Administrators did not always take kindly to Green’s occasionally withering verdicts.
“One of the difficulties I had with Richard Scudamore was that I was strong on my opinions on the Premier League. We are the most-watched league in the world, for good reasons, we are a great watch but it doesn’t make the football always the best. Scudamore made it known to me that he didn’t like that. He thought I should be more involved in ‘selling’ the Premier League. The Premier League is outstanding but that doesn’t mean it’s faultless. That’s my commentary style: if something’s wrong, I’ll call it’s ‘wrong’ but when it’s good I’ll make sure I’m screaming to the skies that it is bloody good.”

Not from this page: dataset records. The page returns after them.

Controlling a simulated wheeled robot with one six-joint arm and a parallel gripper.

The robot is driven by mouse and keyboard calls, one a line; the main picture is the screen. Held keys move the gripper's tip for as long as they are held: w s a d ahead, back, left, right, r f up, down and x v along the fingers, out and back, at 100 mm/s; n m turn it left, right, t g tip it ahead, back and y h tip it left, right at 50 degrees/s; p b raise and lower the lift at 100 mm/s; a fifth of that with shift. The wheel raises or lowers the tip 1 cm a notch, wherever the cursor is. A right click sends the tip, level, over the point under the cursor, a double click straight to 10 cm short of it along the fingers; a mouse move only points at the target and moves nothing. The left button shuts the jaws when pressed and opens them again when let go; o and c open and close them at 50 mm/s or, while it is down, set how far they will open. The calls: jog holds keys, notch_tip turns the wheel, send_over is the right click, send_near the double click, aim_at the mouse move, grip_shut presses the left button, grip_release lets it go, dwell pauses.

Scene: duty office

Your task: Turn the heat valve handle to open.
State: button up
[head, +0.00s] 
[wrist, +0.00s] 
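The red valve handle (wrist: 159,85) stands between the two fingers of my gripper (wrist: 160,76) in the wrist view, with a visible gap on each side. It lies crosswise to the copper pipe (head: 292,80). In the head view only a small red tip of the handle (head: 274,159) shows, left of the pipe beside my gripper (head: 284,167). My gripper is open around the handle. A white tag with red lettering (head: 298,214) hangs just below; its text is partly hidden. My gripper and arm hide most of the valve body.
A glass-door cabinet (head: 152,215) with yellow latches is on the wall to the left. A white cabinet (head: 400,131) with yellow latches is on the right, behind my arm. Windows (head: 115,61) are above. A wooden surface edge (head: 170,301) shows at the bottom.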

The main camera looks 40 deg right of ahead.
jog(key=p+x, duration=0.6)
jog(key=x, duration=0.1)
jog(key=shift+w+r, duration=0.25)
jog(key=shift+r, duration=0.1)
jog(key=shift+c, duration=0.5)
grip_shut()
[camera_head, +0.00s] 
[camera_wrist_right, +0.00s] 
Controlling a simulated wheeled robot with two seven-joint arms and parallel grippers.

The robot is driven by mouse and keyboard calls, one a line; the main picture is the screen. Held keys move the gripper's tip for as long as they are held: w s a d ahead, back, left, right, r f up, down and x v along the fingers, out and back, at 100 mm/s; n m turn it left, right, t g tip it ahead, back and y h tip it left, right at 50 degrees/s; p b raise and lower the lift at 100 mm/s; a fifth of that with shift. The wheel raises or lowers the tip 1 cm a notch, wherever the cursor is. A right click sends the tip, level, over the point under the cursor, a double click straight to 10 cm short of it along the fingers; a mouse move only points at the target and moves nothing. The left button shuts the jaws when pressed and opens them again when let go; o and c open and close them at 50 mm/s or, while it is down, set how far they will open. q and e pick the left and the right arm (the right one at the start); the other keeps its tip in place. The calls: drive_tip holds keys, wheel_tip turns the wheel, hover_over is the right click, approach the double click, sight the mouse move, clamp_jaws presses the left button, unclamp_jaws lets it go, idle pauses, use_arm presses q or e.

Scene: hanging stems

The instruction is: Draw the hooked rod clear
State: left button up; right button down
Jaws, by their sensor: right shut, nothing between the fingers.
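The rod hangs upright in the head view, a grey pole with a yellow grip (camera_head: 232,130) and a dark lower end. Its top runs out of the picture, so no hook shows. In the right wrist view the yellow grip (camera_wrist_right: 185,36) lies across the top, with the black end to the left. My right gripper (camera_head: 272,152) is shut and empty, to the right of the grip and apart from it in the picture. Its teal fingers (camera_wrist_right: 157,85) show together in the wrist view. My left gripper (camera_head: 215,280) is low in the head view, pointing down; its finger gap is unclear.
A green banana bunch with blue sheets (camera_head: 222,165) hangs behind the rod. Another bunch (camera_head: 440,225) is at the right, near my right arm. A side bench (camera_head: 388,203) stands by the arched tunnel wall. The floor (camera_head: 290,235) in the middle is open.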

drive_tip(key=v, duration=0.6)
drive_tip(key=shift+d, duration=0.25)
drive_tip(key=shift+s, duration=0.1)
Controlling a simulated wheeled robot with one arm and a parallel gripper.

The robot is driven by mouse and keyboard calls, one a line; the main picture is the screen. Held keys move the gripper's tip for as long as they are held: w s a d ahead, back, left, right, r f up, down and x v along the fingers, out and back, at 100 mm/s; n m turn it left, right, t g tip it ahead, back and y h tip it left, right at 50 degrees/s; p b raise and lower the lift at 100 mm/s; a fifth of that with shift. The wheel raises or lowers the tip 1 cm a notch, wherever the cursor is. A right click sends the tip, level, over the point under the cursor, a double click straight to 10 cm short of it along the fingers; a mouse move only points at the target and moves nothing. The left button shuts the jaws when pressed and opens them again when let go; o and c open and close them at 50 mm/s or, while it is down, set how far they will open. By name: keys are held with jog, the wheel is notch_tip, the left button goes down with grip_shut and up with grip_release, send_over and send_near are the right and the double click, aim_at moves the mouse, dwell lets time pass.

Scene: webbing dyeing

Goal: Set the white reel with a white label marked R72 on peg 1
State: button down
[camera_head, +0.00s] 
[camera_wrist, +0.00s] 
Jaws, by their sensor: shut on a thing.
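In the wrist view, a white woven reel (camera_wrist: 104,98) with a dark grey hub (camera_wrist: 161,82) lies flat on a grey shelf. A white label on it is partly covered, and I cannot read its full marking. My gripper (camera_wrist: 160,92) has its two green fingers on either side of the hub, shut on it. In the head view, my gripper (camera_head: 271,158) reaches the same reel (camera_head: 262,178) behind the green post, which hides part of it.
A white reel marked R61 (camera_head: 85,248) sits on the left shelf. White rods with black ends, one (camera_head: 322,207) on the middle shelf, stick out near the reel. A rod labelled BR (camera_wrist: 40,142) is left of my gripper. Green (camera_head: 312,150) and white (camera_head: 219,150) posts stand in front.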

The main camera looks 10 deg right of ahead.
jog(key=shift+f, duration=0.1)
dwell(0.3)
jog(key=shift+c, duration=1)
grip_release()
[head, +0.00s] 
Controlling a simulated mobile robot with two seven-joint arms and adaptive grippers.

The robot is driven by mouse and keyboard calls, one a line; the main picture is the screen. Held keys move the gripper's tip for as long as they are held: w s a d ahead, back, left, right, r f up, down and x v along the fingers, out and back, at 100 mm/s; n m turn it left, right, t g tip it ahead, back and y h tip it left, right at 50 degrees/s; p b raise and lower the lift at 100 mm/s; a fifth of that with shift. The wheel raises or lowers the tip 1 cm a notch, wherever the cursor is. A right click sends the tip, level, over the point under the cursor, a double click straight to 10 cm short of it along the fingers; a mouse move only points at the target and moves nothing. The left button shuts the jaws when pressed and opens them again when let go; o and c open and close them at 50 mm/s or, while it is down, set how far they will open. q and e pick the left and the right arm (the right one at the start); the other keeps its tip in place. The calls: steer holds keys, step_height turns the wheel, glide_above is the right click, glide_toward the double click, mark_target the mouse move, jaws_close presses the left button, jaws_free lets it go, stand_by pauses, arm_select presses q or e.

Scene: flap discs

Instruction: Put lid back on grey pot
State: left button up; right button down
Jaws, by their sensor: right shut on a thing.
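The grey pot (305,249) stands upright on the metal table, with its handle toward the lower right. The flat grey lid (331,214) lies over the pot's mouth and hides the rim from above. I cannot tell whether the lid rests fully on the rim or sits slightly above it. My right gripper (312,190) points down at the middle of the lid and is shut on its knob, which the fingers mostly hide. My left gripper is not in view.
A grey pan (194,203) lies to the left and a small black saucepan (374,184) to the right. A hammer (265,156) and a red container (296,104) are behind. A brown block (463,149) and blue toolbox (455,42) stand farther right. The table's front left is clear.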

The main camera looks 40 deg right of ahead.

He thinks, too, of those he has worked with like the late Peter Jones, “so helpful” and Jimmy Armfield, whose “death hit me hard. He was like a broadcasting father to me and Mike.”
The Mike to whom he refers is Mike Ingham, who he worked with for years, sharing commentaries. Ingham has now retired to the West Country and has written a book.
“A couple of months back, the Daily Mail ran a story about Mike’s forthcoming book, and made the point that he didn’t mention me once in the book, and what’s the story behind that? The truth is I don’t know. Yes, it did hurt me.”
In essence, Ingham was urbane, Green occasionally prickly, yet they blended into a magnificent broadcasting double act.
“I swear hand on heart, I’ve never done anything against Mike,” Green adds. “It’s very sad. We were so close. Think of all the times we shared. The only Alan Green mentioned in the book is the former Coventry player! I can’t imagine it was deliberate. Mike surely wasn’t like that. I hope not. Mike was a constant theme throughout my book.
“Mike retired at the World Cup final in Rio in 2014 and there was a blaze of publicity for that, and Mike deserved it. I remember during the commentary when I handed over to him, and saying not only how much I had appreciated his friendship and being a work colleague, I said he’s been like my brother for all these years. I can’t say anything more to show how much I appreciate Mike. I am not in touch with him. It’s a delicate subject.”